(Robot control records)
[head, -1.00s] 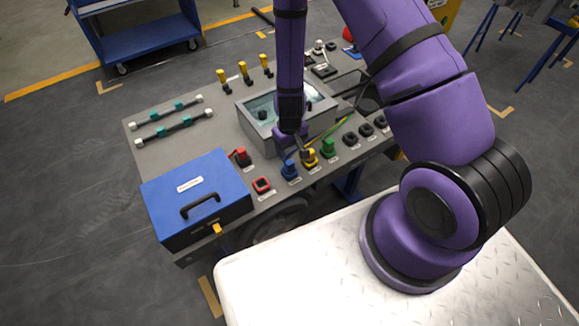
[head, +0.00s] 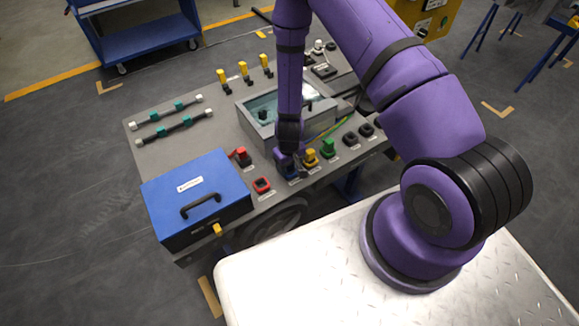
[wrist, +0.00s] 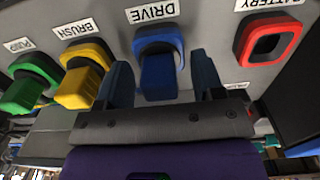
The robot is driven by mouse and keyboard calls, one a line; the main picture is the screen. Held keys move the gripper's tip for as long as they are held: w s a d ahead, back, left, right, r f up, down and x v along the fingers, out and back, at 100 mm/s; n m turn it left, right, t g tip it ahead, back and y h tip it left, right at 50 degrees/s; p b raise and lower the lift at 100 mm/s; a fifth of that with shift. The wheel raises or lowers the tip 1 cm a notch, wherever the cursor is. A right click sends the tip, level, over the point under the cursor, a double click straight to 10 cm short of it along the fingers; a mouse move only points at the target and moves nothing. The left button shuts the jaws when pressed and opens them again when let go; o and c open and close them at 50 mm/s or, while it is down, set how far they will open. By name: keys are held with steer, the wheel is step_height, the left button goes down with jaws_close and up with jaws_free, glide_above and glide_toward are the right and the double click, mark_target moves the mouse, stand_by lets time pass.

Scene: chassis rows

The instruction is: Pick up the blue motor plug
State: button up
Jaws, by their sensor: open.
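The blue motor plug (wrist: 160,72) stands in its place beside a label reading DRIVE in the wrist view. In the head view the blue plug (head: 291,174) is mostly hidden behind my gripper (head: 287,160). My gripper (wrist: 163,78) is open. In the wrist view its two dark blue fingers stand to the left and right of the plug, with a gap showing on each side. Whether the fingertips reach as deep as the plug's base is hard to tell.
A yellow plug (wrist: 84,84) and a green plug (wrist: 28,92) stand left of the blue one in the wrist view. An empty red-rimmed socket (wrist: 268,47) is to the right. A grey bin (head: 256,128) lies behind, and a blue case (head: 178,187) at the front left.

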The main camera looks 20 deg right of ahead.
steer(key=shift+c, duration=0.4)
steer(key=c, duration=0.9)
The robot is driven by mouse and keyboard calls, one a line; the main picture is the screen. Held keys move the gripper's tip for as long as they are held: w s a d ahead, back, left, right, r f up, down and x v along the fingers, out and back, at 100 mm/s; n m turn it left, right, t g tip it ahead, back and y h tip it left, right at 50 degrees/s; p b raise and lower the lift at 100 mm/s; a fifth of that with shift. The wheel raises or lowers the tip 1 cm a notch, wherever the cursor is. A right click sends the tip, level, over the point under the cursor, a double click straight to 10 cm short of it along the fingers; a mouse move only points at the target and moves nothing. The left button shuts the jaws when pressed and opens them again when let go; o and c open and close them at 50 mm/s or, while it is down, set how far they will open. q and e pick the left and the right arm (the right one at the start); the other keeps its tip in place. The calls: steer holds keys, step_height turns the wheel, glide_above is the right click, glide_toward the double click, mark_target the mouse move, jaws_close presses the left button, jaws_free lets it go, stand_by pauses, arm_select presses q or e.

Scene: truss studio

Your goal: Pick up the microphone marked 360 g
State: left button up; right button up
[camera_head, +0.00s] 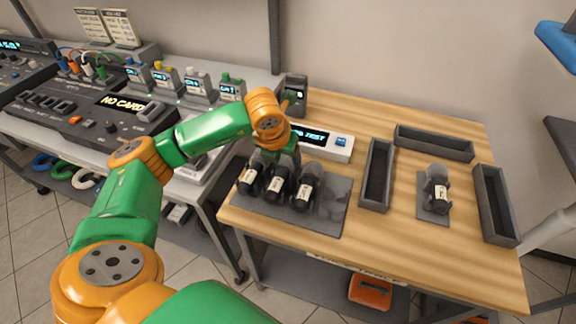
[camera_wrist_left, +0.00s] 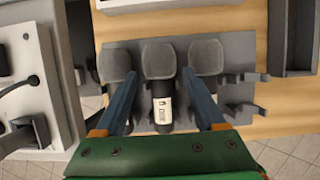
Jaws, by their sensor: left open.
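Three dark microphones with white labels lie side by side on a grey rack (camera_head: 325,215) at the left of the wooden table: a left one (camera_head: 248,180), a middle one (camera_head: 277,185) and a right one (camera_head: 306,190). A fourth microphone (camera_head: 438,190) is on a small grey stand to the right. The label markings are too small to read. My left gripper (camera_head: 282,158) is open above the rack. In the left wrist view its blue fingers (camera_wrist_left: 160,75) point down on either side of the middle microphone (camera_wrist_left: 161,112). Whether they touch it cannot be told. My right gripper is out of view.
Three dark empty trays (camera_head: 376,175) stand around the fourth microphone. A white test device (camera_head: 325,142) with a display is behind the rack, beside a dark upright unit (camera_head: 295,92). The left bench holds a grey console (camera_head: 110,115). The table's front right is clear.

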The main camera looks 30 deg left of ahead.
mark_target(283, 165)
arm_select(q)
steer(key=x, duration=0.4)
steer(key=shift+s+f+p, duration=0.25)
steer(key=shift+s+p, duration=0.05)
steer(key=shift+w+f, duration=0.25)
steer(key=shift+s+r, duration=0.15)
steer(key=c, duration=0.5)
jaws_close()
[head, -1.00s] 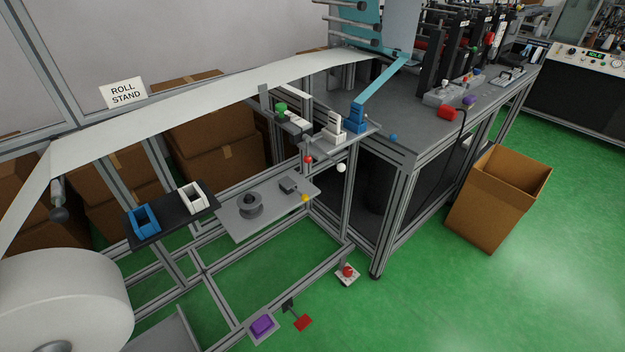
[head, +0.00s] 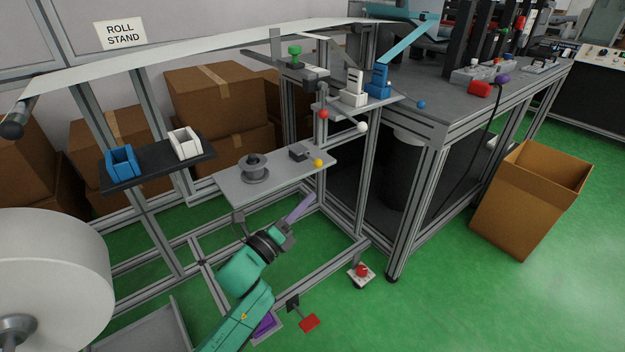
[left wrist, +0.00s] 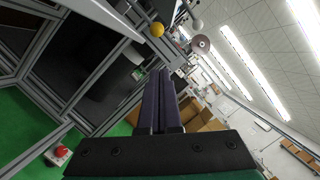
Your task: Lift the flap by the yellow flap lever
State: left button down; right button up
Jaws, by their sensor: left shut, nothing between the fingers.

**Work to complete**
Restate each of the entries above word for word and skip every image.

**Output**
[head, -1.00s] 
[head, +0.00s] 
[wrist, +0.00s] 
The robot is driven by mouse and keyboard calls, one a line; the main picture is the screen. Held keys move the gripper's tip for as long as they are held: w s a d ahead, back, left, right, r f up, down and x v along the fingers, out and back, at 100 mm/s; n m turn it left, right, t g tip it ahead, back and y h tip it left, right at 50 degrees/s; p b raise and lower the lift at 100 mm/s; a fifth of that with shift. The wheel raises or lowers the tip 1 cm a notch, wherever the cursor is. A right click sends the tip, level, over the point under the cursor, a double click straight to 10 cm short of it along the fingers; a mouse move only points at the target and moves nothing. The left button shuts the jaws when pressed and opens them again when let go; o and c open and close them at 50 mm/s or, while it is down, set how far they will open. By name: keys are held with steer, the wheel is step_height, the left button goes down with jaws_close and up with jaws_free, glide_above and glide_toward are the right and the double click, mark_target moves the mouse, stand_by lets time pass.

Scene: chassis rows

The instruction is: Pick up the blue motor plug
State: button up
Jaws, by their sensor: open.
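The blue motor plug (wrist: 160,72) stands in its place beside a label reading DRIVE in the wrist view. In the head view the blue plug (head: 291,174) is mostly hidden behind my gripper (head: 287,160). My gripper (wrist: 163,78) is open. In the wrist view its two dark blue fingers stand to the left and right of the plug, with a gap showing on each side. Whether the fingertips reach as deep as the plug's base is hard to tell.
A yellow plug (wrist: 84,84) and a green plug (wrist: 28,92) stand left of the blue one in the wrist view. An empty red-rimmed socket (wrist: 268,47) is to the right. A grey bin (head: 256,128) lies behind, and a blue case (head: 178,187) at the front left.

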The main camera looks 20 deg right of ahead.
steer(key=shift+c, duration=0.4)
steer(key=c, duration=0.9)
The robot is driven by mouse and keyboard calls, one a line; the main picture is the screen. Held keys move the gripper's tip for as long as they are held: w s a d ahead, back, left, right, r f up, down and x v along the fingers, out and back, at 100 mm/s; n m turn it left, right, t g tip it ahead, back and y h tip it left, right at 50 degrees/s; p b raise and lower the lift at 100 mm/s; a fifth of that with shift. The wheel raises or lowers the tip 1 cm a notch, wherever the cursor is. A right click sends the tip, level, over the point under the cursor, a double click straight to 10 cm short of it along the fingers; a mouse move only points at the target and moves nothing. The left button shuts the jaws when pressed and opens them again when let go; o and c open and close them at 50 mm/s or, while it is down, set how far they will open. q and e pick the left and the right arm (the right one at the start); the other keeps its tip in place. The calls: steer holds keys, step_height turns the wheel, glide_above is the right click, glide_toward the double click, mark_target the mouse move, jaws_close presses the left button, jaws_free lets it go, stand_by pauses, arm_select presses q or e.

Scene: truss studio

Your goal: Pick up the microphone marked 360 g
State: left button up; right button up
[camera_head, +0.00s] 
[camera_wrist_left, +0.00s] 
Jaws, by their sensor: left open.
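Three dark microphones with white labels lie side by side on a grey rack (camera_head: 325,215) at the left of the wooden table: a left one (camera_head: 248,180), a middle one (camera_head: 277,185) and a right one (camera_head: 306,190). A fourth microphone (camera_head: 438,190) is on a small grey stand to the right. The label markings are too small to read. My left gripper (camera_head: 282,158) is open above the rack. In the left wrist view its blue fingers (camera_wrist_left: 160,75) point down on either side of the middle microphone (camera_wrist_left: 161,112). Whether they touch it cannot be told. My right gripper is out of view.
Three dark empty trays (camera_head: 376,175) stand around the fourth microphone. A white test device (camera_head: 325,142) with a display is behind the rack, beside a dark upright unit (camera_head: 295,92). The left bench holds a grey console (camera_head: 110,115). The table's front right is clear.

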The main camera looks 30 deg left of ahead.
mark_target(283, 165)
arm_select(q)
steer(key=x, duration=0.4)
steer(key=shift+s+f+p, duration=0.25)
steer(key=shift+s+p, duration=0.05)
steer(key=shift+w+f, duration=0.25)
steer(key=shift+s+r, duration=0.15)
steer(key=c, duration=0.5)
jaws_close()
[head, -1.00s] 
[head, +0.00s] 
[left wrist, +0.00s] 
Your task: Lift the flap by the yellow flap lever
State: left button down; right button up
Jaws, by their sensor: left shut, nothing between the fingers.

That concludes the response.